→ **DATASET RECORDS**
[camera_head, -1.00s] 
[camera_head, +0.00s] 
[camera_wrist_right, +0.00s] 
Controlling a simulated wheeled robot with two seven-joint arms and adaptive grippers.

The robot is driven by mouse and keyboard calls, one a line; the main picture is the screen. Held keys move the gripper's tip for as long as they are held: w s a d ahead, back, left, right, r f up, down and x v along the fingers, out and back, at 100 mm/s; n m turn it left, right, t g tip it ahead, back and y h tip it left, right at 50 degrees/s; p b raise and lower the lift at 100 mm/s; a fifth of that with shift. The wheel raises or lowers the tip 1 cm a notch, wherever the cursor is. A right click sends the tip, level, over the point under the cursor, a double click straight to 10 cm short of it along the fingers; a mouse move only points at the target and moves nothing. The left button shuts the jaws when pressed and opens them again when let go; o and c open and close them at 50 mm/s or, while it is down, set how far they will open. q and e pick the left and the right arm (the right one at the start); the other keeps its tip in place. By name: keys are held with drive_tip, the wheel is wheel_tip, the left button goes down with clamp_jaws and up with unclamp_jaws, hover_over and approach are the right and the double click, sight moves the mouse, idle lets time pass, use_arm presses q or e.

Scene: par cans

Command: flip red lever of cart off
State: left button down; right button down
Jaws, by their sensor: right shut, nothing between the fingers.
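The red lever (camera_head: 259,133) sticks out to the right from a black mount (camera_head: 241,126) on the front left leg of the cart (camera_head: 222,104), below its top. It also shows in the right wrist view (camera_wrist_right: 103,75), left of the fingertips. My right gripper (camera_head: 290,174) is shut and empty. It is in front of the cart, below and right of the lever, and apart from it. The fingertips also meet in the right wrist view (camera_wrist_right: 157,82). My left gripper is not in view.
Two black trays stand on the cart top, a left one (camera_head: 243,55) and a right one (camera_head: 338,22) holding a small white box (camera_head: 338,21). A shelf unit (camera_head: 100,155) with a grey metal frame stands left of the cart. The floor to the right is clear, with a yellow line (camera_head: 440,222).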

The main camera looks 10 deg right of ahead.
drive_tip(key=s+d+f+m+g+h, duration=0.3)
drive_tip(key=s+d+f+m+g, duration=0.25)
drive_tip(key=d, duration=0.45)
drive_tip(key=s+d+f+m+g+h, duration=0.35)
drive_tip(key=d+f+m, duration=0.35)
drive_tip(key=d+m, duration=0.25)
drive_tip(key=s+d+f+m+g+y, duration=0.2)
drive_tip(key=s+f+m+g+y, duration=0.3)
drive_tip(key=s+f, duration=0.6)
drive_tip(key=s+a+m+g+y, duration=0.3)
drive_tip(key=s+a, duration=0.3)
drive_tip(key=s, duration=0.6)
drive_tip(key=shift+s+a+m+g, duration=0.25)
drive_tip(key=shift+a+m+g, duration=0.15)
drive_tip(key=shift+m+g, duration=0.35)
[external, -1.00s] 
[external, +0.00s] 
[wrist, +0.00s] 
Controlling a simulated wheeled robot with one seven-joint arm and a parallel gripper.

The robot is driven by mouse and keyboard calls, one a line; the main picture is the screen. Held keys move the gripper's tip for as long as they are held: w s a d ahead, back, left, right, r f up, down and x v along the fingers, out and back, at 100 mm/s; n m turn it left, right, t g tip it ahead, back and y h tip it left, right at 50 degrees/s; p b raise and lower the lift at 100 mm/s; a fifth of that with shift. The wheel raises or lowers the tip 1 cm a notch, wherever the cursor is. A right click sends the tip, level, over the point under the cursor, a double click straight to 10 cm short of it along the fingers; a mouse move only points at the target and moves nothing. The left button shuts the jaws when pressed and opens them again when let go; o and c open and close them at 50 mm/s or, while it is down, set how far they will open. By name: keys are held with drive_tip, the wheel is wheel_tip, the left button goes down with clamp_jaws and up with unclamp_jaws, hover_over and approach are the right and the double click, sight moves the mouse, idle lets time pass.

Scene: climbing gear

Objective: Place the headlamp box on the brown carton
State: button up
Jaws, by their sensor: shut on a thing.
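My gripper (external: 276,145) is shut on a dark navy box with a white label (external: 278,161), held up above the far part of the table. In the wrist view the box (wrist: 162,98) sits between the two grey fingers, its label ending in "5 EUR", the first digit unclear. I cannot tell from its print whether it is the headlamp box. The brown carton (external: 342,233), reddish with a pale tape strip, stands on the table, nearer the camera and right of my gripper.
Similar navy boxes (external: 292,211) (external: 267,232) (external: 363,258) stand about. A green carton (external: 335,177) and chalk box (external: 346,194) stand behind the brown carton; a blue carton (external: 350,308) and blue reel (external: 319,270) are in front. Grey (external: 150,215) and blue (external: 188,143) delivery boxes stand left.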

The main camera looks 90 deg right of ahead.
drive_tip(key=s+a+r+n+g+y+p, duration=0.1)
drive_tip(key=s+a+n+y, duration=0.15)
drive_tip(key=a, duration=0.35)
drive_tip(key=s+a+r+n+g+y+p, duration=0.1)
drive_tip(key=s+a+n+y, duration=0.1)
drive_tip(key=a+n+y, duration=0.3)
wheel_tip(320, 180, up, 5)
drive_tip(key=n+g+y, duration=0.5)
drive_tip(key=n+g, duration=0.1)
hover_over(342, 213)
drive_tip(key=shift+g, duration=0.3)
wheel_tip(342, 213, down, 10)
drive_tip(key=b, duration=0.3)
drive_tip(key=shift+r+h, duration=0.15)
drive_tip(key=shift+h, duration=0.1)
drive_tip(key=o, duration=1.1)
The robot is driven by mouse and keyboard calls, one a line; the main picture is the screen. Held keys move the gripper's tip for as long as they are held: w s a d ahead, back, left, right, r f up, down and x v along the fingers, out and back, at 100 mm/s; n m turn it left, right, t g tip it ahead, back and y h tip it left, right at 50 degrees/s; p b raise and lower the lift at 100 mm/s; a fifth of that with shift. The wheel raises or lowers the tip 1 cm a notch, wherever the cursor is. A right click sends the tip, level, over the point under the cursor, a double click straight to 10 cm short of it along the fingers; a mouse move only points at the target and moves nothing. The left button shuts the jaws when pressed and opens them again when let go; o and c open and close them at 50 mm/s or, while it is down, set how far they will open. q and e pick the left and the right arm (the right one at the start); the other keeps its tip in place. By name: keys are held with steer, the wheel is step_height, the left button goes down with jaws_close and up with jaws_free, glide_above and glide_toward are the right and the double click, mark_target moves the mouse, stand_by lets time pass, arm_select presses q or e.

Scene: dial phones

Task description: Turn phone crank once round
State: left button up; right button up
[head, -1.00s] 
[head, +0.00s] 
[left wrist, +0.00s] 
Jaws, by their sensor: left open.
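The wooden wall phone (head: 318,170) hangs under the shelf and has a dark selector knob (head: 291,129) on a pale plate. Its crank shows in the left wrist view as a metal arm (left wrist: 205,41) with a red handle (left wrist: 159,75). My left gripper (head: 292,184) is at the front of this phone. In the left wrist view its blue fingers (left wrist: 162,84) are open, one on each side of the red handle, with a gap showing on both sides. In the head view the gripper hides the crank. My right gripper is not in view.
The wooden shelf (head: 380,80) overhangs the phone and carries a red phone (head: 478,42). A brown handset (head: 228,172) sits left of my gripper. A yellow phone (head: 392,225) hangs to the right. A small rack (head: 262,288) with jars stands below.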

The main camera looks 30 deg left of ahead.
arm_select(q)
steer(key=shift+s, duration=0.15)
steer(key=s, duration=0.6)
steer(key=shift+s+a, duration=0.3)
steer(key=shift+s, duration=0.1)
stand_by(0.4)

→ **TASK DESCRIPTION**
Repeat the lines from the first one in the records through the line containing "State: left button down; right button down", exactly as written, and nothing else.

→ **PROBLEM SOLUTION**
[camera_head, -1.00s] 
[camera_head, +0.00s] 
[camera_wrist_right, +0.00s] 
Controlling a simulated wheeled robot with two seven-joint arms and adaptive grippers.

The robot is driven by mouse and keyboard calls, one a line; the main picture is the screen. Held keys move the gripper's tip for as long as they are held: w s a d ahead, back, left, right, r f up, down and x v along the fingers, out and back, at 100 mm/s; n m turn it left, right, t g tip it ahead, back and y h tip it left, right at 50 degrees/s; p b raise and lower the lift at 100 mm/s; a fifth of that with shift. The wheel raises or lowers the tip 1 cm a notch, wherever the cursor is. A right click sends the tip, level, over the point under the cursor, a double click straight to 10 cm short of it along the fingers; a mouse move only points at the target and moves nothing. The left button shuts the jaws when pressed and opens them again when let go; o and c open and close them at 50 mm/s or, while it is down, set how far they will open. q and e pick the left and the right arm (the right one at the start); the other keeps its tip in place. By name: keys are held with drive_tip, the wheel is wheel_tip, the left button goes down with clamp_jaws and up with unclamp_jaws, hover_over and approach are the right and the double click, sight moves the mouse, idle lets time pass, use_arm presses q or e.

Scene: par cans

Command: flip red lever of cart off
State: left button down; right button down

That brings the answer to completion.